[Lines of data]

□ □ □

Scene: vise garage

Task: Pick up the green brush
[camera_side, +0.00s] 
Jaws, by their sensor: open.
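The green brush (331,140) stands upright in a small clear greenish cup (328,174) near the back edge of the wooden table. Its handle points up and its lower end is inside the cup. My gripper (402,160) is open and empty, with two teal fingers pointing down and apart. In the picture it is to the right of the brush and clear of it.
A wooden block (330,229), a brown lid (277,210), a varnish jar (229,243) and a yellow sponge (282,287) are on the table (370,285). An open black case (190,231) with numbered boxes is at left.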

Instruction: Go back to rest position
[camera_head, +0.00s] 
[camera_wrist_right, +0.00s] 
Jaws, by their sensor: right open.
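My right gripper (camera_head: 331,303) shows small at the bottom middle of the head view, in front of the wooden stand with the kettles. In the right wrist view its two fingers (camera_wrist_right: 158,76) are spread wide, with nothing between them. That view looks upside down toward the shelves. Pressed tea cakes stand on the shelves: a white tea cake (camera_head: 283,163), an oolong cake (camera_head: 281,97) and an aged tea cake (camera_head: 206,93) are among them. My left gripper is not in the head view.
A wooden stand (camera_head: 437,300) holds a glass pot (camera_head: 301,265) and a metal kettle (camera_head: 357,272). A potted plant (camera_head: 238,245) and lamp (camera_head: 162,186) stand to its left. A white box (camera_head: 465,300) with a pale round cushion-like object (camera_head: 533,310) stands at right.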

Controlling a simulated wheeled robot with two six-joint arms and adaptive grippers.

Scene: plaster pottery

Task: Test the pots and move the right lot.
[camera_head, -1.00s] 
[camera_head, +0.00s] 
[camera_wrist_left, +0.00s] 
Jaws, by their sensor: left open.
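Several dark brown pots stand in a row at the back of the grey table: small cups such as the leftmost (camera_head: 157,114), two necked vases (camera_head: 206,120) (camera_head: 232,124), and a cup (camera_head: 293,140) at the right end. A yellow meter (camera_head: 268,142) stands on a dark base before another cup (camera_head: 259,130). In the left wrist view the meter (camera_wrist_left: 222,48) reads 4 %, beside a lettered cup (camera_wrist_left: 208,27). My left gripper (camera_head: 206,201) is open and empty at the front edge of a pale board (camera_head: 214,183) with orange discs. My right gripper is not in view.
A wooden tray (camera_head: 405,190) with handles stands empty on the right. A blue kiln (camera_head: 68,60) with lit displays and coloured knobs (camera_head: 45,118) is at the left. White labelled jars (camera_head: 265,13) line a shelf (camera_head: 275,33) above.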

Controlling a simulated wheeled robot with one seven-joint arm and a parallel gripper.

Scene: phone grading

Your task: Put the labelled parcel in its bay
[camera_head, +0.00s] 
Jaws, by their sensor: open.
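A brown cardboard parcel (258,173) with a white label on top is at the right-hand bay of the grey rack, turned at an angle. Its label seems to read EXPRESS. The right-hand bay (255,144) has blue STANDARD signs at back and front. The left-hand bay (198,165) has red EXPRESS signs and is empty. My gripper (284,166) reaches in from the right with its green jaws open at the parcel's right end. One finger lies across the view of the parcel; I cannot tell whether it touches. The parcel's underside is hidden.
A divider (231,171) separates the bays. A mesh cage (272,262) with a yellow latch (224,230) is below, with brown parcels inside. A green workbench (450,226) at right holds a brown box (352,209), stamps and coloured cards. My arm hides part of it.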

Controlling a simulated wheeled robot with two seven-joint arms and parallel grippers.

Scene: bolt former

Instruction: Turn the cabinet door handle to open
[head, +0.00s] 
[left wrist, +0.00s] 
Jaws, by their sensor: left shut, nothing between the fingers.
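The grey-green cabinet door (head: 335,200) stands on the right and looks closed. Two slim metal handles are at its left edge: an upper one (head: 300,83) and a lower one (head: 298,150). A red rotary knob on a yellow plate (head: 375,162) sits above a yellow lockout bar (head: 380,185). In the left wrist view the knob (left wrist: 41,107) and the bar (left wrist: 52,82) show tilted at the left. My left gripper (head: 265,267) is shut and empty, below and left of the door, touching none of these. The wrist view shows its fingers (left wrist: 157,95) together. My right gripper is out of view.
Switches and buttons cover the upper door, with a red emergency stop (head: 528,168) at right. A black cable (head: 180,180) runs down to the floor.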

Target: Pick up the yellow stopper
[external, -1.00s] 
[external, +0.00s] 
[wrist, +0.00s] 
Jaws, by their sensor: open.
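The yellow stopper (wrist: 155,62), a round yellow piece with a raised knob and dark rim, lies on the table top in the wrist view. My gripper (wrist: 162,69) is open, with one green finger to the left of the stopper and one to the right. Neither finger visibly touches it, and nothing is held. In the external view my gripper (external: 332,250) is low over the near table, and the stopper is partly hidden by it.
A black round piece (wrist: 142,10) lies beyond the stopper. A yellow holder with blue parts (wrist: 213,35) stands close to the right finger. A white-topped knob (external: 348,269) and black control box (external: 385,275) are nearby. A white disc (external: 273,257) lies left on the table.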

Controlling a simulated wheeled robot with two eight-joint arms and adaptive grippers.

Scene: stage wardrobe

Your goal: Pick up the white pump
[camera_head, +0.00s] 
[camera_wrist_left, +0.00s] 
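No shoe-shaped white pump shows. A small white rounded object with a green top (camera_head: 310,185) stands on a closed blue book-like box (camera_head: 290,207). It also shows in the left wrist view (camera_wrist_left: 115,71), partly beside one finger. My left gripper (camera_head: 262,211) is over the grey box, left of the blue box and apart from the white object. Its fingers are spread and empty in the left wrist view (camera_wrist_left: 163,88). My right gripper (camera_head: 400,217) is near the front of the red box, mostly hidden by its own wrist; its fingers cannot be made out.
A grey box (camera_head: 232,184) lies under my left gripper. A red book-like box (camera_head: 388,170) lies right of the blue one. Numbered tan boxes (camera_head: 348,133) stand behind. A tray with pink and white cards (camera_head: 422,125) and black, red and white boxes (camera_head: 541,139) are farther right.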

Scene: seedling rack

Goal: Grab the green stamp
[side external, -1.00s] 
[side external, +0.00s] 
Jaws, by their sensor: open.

□ □ □

### Challenge:
Reproduce, without alteration, solely the lines beginning at the line that includes "Scene: phone grading" and ending at the line that includes "[left wrist, +0.00s]", both lines included.

### Task response:
Scene: phone grading

Your task: Put the labelled parcel in its bay
[camera_head, +0.00s] 
Jaws, by their sensor: open.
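A brown cardboard parcel (258,173) with a white label on top is at the right-hand bay of the grey rack, turned at an angle. Its label seems to read EXPRESS. The right-hand bay (255,144) has blue STANDARD signs at back and front. The left-hand bay (198,165) has red EXPRESS signs and is empty. My gripper (284,166) reaches in from the right with its green jaws open at the parcel's right end. One finger lies across the view of the parcel; I cannot tell whether it touches. The parcel's underside is hidden.
A divider (231,171) separates the bays. A mesh cage (272,262) with a yellow latch (224,230) is below, with brown parcels inside. A green workbench (450,226) at right holds a brown box (352,209), stamps and coloured cards. My arm hides part of it.

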Controlling a simulated wheeled robot with two seven-joint arms and parallel grippers.

Scene: bolt former

Instruction: Turn the cabinet door handle to open
[head, +0.00s] 
[left wrist, +0.00s] 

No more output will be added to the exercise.